** start INFORMATION GIVEN **

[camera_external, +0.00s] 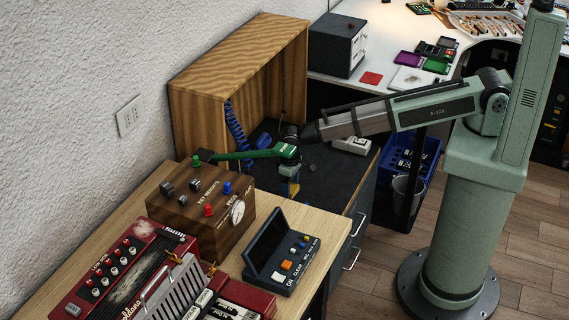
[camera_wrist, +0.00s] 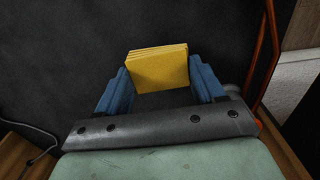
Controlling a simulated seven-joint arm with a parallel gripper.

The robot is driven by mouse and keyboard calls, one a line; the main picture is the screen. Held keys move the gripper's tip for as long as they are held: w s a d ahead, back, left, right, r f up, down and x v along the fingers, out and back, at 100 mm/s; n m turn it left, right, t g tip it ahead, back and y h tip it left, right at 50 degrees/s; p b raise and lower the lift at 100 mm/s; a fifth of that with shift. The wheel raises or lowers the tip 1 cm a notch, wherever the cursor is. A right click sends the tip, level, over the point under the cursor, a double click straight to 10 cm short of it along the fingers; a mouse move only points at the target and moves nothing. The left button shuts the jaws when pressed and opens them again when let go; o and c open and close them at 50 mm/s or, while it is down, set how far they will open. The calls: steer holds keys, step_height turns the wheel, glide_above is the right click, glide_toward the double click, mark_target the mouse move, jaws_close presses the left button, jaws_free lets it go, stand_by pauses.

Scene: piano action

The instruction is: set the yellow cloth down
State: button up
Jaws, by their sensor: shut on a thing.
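The yellow cloth (camera_wrist: 158,68) is a small folded stack with several layers, seen between the two blue fingers in the wrist view. My gripper (camera_external: 290,178) is shut on it and points down over the dark mat (camera_external: 325,190) inside the wooden-walled bay. In the external view only a small patch of the cloth (camera_external: 294,189) shows at the fingertips. I cannot tell whether the cloth touches the mat or hangs just above it.
A wooden panel box (camera_external: 240,80) walls the bay at the back left. A pale device (camera_external: 351,145) sits on the mat to the right. A wooden control box (camera_external: 205,215) and a dark console (camera_external: 290,250) stand in front. A blue bin (camera_external: 424,165) is beyond the mat's right edge.

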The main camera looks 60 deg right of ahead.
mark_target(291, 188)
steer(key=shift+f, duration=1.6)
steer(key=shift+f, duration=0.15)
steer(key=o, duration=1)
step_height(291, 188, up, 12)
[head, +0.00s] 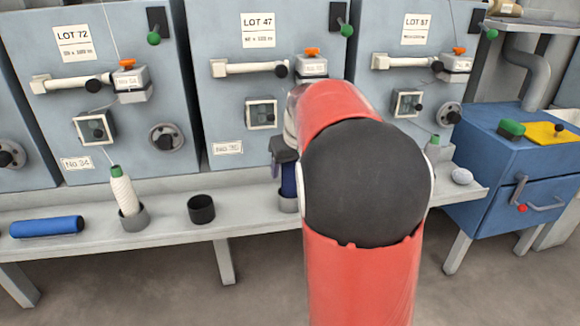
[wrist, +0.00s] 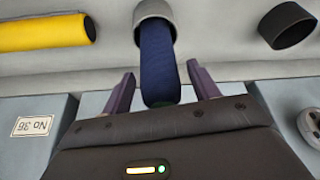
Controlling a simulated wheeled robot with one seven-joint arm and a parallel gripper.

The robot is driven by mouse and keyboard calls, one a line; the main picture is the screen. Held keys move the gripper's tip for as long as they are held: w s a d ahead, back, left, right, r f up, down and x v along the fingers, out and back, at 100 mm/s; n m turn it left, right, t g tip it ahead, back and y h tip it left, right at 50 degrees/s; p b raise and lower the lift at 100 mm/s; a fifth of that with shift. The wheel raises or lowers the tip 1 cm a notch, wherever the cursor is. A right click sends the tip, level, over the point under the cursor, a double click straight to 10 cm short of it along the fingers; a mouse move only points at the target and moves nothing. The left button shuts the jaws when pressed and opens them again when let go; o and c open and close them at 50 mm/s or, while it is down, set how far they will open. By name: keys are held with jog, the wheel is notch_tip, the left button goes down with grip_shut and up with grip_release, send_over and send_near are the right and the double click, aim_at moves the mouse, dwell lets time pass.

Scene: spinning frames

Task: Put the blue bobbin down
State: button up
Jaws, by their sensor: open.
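A dark blue bobbin (head: 288,180) stands upright in a grey cup (head: 287,204) on the shelf below the No 35 frame. The wrist view shows this bobbin (wrist: 158,55) with its end in the grey cup (wrist: 154,10). My gripper (wrist: 161,75) is open, with one finger on each side of the bobbin and a gap showing on both sides. In the head view my gripper (head: 284,155) is at the bobbin's top, partly hidden by my red arm. Another, brighter blue bobbin (head: 46,227) lies on the shelf at the far left.
A white bobbin (head: 123,192) stands in a grey cup at left. An empty black cup (head: 201,209) is beside it. A yellow bobbin (wrist: 45,32) lies on the shelf in the wrist view. A blue cabinet (head: 525,165) stands at right. Machine fronts rise behind the shelf.

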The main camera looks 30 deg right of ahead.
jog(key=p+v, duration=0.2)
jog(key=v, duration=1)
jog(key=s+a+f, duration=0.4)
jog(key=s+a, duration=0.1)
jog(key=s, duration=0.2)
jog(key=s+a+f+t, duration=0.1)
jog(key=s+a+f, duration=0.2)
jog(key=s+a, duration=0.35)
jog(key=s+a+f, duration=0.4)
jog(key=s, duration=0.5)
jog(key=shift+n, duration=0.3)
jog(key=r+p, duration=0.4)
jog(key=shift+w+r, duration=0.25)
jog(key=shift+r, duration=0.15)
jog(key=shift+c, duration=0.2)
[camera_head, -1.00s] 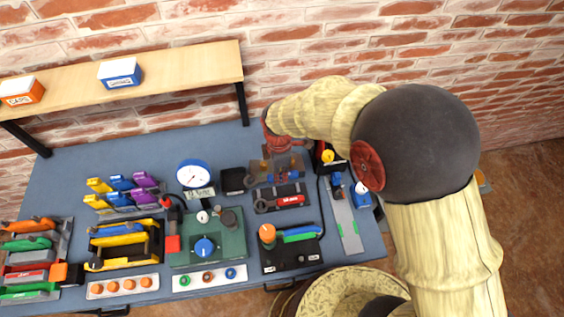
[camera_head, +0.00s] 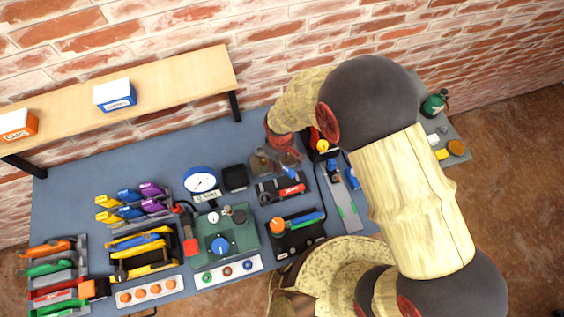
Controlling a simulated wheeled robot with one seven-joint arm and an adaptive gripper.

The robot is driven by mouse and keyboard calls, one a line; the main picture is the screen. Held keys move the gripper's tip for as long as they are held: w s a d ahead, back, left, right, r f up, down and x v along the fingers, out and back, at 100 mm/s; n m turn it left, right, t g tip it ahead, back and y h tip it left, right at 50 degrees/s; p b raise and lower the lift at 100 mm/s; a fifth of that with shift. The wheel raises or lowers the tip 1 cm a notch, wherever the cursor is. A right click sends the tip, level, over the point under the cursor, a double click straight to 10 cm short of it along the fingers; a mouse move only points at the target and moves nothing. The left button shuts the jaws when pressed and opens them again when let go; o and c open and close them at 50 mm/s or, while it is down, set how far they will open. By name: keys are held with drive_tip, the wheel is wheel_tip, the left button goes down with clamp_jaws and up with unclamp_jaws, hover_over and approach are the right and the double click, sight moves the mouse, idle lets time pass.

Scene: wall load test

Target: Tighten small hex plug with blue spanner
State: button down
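My arm reaches in from the right, and my gripper (camera_head: 284,158) points down over the back middle of the blue bench. Several long blue tools could be the spanner: one lies in the black and yellow tray (camera_head: 118,266), and another lies on the black block (camera_head: 275,242) with the orange knob. I cannot tell which is the blue spanner. The small hex plug is too small to make out.
A green block with a blue knob (camera_head: 221,245) and a round gauge (camera_head: 200,180) stand mid-bench. A wooden shelf (camera_head: 160,65) with an orange-white box (camera_head: 18,126) and a blue-white box (camera_head: 115,95) hangs behind. Tool racks fill the left. A green canister (camera_head: 434,104) stands far right.

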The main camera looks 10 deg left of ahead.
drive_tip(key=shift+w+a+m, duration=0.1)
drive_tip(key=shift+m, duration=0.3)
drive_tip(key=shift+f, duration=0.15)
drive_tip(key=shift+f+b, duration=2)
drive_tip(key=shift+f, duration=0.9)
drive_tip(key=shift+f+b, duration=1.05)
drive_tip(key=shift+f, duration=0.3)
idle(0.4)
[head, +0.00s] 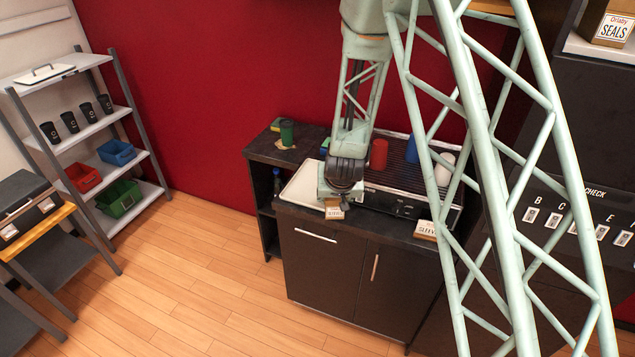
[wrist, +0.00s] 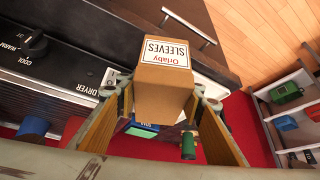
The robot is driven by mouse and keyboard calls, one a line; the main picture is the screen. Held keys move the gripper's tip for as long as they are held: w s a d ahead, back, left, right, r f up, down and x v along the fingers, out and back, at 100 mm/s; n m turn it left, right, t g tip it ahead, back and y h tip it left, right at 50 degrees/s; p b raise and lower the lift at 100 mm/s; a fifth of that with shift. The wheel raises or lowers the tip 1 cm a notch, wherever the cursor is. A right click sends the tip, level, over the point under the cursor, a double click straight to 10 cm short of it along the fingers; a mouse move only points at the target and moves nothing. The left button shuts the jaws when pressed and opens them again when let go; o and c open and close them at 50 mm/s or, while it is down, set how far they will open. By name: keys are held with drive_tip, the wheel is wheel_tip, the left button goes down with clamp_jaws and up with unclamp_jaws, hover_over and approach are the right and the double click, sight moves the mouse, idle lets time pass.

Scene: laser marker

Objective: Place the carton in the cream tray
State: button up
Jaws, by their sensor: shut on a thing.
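The carton (wrist: 168,82) is a small tan box with a white "Orlaby SLEEVES" label. My gripper (wrist: 160,100) is shut on it, with one finger on each side. In the head view the carton (head: 334,209) shows just under my gripper (head: 338,192), at the front edge of the counter. The cream tray (head: 298,190) lies on the counter's left part, immediately left of my gripper. The gripper hides its right side. The carton appears beside or over the tray's right front corner; its height above the counter is hard to tell.
A dryer with a dark ribbed top (head: 400,160) stands right of my gripper, bearing a red cup (head: 379,154), a blue cup (head: 411,149) and a white one (head: 444,168).

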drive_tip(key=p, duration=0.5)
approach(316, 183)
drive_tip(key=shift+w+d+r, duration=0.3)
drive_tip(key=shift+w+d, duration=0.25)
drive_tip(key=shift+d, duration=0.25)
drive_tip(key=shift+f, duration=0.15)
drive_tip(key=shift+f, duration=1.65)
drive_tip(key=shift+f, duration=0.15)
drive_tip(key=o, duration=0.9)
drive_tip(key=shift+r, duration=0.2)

** end INFORMATION GIVEN **

WHAT YOU SHOULD DO: Your task is to restate word for word the lines from the top of the data to the line containing "Controlling a simulated seven-joint", both ends included, with every picture left out.

RESULT OF THE TASK:
[camera_external, +0.00s] 
[camera_wrist, +0.00s] 
Controlling a simulated seven-joint arm with a parallel gripper.

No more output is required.